Considering the persons hired by Carteret, the criterion of active volunteer excluded only
Hruska. In essence, Carteret removed Hruska from the eligibility list, without allowing any
right to appeal the removal. N.J.A.C. 4A:4-4.7(d); see Nunan, supra, 244 N.J. Super.
at 498 (When a name is improperly deleted from the certified list of
eligibles, the proper remedy is "to revive an expired list and add appellant's
name.").
Had the active volunteer criterion been included in the examination announcement, Hruska could
have decided at that time whether he wanted to become active again or
whether he wanted to forsake his goal of career service appointment and not
take the examination.
Applying the unannounced threshold qualification after Hruska appeared on the list as eligible
for appointment was unjust to Hruska and in violation of the pertinent regulatory
framework. We do not intend by this decision to restrict the factors that
may be considered by an appointing authority when utilizing the rule of three
to only the criteria previously listed as eligibility factors. As the Board emphasized,
the appointing authority could have compared the candidates on the list and for
merit and fitness reasons selected those who were active volunteers. We merely conclude
that there is a difference between comparing candidates on the list by carefully
and in good faith evaluating their merit and fitness, as required by the
Constitution and our civil service system, and excluding a candidate from any consideration
or comparison with other candidates because of an unannounced, secret eligibility requirement. It
is the latter that, according to the ALJ, occurred in this case, and
that in our opinion warrants reversal.
The conditional appointments from the August 17, 1998 and June 2, 1999 lists
are voided.
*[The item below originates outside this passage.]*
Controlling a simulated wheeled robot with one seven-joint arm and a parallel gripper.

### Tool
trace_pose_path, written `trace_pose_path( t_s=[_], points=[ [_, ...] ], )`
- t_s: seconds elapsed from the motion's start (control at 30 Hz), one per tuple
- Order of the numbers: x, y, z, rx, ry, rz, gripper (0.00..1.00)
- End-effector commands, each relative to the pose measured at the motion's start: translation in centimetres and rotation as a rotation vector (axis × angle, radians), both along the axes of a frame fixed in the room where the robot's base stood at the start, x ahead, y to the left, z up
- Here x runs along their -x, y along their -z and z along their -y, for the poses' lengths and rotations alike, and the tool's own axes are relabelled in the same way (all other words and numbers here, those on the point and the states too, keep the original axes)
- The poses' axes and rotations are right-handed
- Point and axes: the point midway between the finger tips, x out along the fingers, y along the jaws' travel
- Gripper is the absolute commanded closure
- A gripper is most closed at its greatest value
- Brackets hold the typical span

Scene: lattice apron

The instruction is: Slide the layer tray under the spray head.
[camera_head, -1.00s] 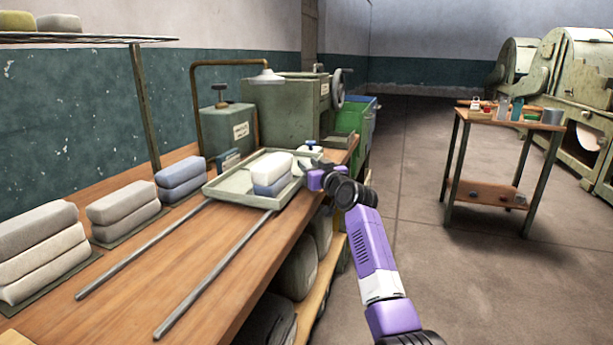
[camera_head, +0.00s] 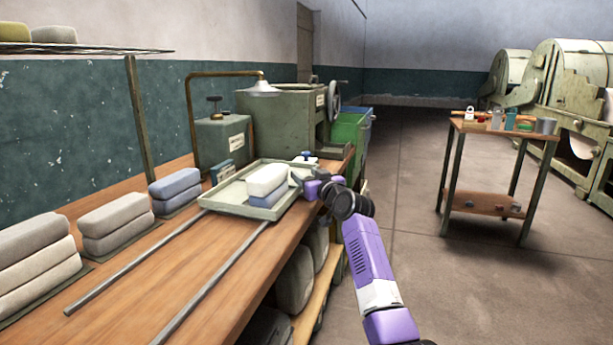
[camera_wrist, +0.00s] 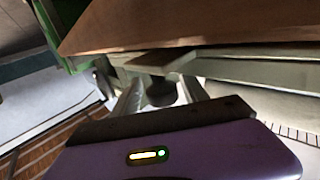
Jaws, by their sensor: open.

The Department of Personnel is directed to reissue the certification as
the list stood on August 17, 1998, and the Borough Council shall reconsider
the appointments without applying the active volunteer firefighter status as an exclusive reason
for bypass. The factor can be used as one factor in evaluating the
merit and fitness of all of the certified candidates. Should the Council again
decide to bypass Hruska, it must set forth the reasons for its action
based on the merit and fitness of all of the certified candidates. N.J.A.C.
4A:4-4.8(b)4.
Affirmed in part, reversed in part and remanded for further proceedings consistent with
this decision.
Footnote: 1
Hruska did not appeal the first rejection and, therefore, as we explained
above, this appeal involves only the Council's failure to appoint Hruska from the
certification lists of August 17, 1998 and June 2, 1999.
Footnote: 2
We also note that the Borough failed to comply with N.J.A.C. 4A:4-4.8 in
the August 17, 1998 certification. The record is devoid of any statement of
reasons, provided the Department of Personnel, justifying the bypass of Hruska by a
lower-ranked individual in that certification.